Source records
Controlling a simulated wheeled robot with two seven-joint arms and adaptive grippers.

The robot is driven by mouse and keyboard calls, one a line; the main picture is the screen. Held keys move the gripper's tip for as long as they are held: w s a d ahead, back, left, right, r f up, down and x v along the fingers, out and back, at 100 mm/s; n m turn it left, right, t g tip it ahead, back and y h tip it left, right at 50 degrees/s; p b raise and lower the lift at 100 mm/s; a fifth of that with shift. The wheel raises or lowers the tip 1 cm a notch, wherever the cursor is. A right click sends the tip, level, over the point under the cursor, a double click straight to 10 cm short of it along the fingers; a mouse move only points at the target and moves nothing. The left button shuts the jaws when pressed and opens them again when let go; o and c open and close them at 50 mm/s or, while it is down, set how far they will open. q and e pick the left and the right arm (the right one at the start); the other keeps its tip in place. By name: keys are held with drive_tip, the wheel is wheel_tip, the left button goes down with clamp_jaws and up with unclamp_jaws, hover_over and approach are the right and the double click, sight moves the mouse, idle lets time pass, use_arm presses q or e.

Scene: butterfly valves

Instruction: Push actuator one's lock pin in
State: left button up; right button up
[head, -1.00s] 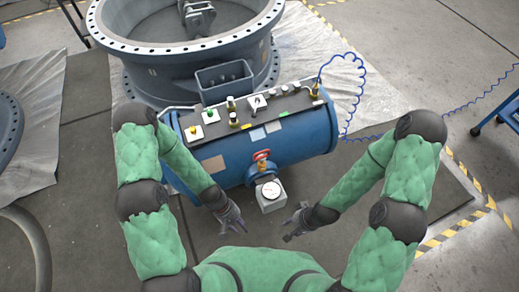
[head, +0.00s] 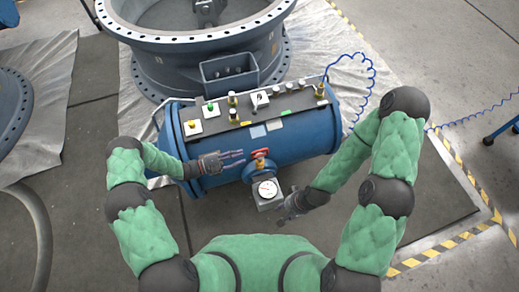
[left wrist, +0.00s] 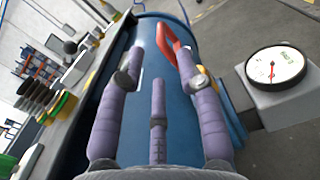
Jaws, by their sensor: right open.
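The blue tank (head: 290,147) carries a dark panel (head: 245,110) with several small brass and white fittings (head: 233,108), a yellow button and a green button. No lock pin or marking for actuator one can be made out. My left gripper (head: 236,157) is in front of the tank's side, left of a red valve handle (head: 260,153). In the left wrist view its fingers (left wrist: 158,62) are spread and empty, with the red handle (left wrist: 170,42) beyond the fingertips. My right gripper (head: 285,212) is open and empty, low and right of the gauge.
A white box with a round dial gauge (head: 267,190) juts from the tank's front below the red handle. A large flanged ring (head: 190,38) stands behind the tank. A blue coiled hose (head: 365,75) runs off the tank's right end. The floor in front is clear.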

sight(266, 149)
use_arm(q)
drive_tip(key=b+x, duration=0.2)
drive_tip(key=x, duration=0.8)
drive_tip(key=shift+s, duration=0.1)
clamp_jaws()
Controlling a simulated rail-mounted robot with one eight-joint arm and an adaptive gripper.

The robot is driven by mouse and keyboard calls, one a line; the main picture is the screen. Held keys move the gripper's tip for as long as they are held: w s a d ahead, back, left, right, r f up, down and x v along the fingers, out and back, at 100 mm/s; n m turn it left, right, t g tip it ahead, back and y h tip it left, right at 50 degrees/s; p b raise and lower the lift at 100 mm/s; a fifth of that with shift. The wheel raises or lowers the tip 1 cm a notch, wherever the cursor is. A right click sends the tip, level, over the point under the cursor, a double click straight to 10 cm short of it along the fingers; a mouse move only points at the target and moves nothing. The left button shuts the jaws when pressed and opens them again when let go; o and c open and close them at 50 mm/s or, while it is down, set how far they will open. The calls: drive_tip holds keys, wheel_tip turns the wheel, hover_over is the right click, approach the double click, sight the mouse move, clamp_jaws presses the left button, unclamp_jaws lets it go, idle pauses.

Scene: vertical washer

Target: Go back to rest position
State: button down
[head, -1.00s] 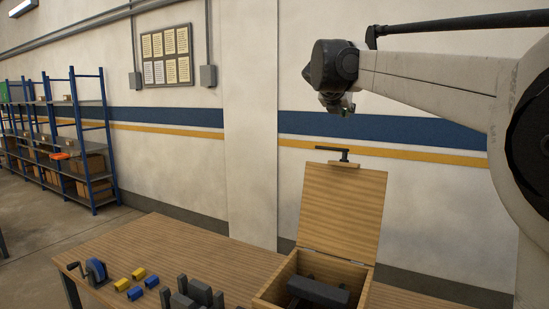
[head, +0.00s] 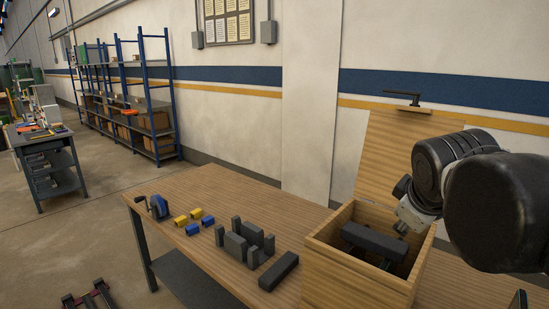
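The end of my arm is at the right of the head view, over the right side of an open wooden box (head: 358,262). My gripper (head: 402,228) shows only in part, low at the box's right wall; its fingers are too small and hidden to read. A dark grey block (head: 374,242) lies inside the box, left of my gripper, apart or touching I cannot tell. The box's lid (head: 395,150) stands raised at the back, with a dark handle (head: 403,97) on its edge.
On the wooden table (head: 215,190) are a blue-and-grey clamp-like tool (head: 158,207), small yellow and blue blocks (head: 194,216), a grey slotted fixture (head: 240,243) and a dark bar (head: 279,271). Blue shelves (head: 125,95) and a tool cart (head: 45,165) stand far left. The wall is behind.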

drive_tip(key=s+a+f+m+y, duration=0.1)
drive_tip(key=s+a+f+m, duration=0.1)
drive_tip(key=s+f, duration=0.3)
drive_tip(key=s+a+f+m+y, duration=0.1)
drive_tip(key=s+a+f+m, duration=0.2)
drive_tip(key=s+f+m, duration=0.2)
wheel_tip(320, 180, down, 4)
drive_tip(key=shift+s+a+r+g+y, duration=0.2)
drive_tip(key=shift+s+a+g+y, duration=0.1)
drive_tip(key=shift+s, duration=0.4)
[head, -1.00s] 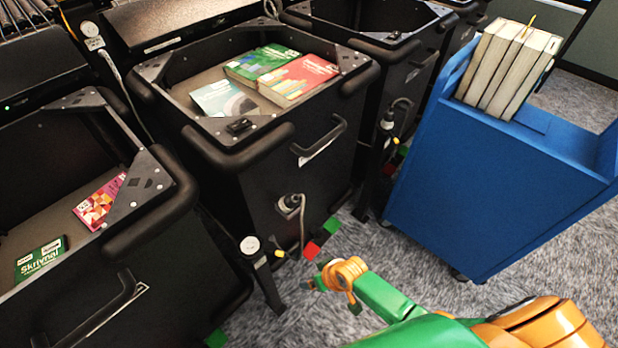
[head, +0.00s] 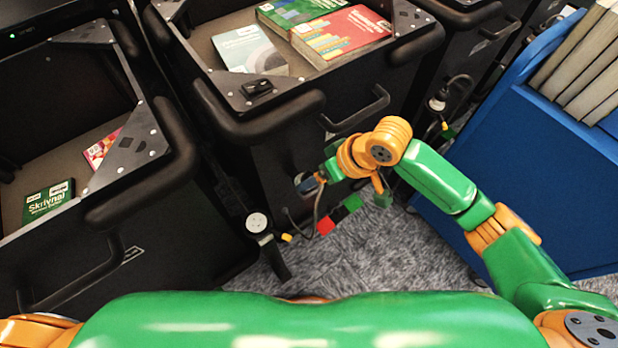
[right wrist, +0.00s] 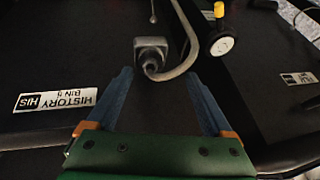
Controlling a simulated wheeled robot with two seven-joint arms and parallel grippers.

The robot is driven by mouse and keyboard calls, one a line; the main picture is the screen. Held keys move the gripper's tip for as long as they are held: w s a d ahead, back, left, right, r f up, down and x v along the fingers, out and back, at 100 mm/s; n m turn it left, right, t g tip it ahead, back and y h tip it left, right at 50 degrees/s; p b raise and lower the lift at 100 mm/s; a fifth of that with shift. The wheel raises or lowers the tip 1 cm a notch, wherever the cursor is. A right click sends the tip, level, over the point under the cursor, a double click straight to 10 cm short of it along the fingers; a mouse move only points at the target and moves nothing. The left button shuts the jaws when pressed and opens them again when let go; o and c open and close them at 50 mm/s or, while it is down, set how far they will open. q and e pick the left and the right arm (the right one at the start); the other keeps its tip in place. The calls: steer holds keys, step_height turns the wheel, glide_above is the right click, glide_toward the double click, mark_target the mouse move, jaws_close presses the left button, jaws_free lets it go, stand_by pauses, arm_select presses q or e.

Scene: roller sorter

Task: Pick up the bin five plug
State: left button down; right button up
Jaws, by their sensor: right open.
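The bin five plug (right wrist: 150,54) is a grey block with a pale cable curving up from it. It sits on the dark front face of the bin labelled "HISTORY BIN 5" (right wrist: 58,98). My right gripper (right wrist: 158,74) is open, its two blue fingers pointing at the plug. The plug is just beyond the fingertips and roughly between them, with nothing held. In the head view my right gripper (head: 314,181) is at the front of the middle black bin (head: 270,135), largely covering the plug. My left gripper is out of view.
Another black bin (head: 60,240) is at the left, and a blue book cart (head: 540,170) is at the right. Books lie inside the bins. Grey carpet shows below.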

Written task
Write out the lines from the one containing "[right wrist, +0.00s]" down to the one containing "and parallel grippers.", both included, exactly as they appear. Leave out any pictures.

Right answer
[right wrist, +0.00s] 
Controlling a simulated wheeled robot with two seven-joint arms and parallel grippers.

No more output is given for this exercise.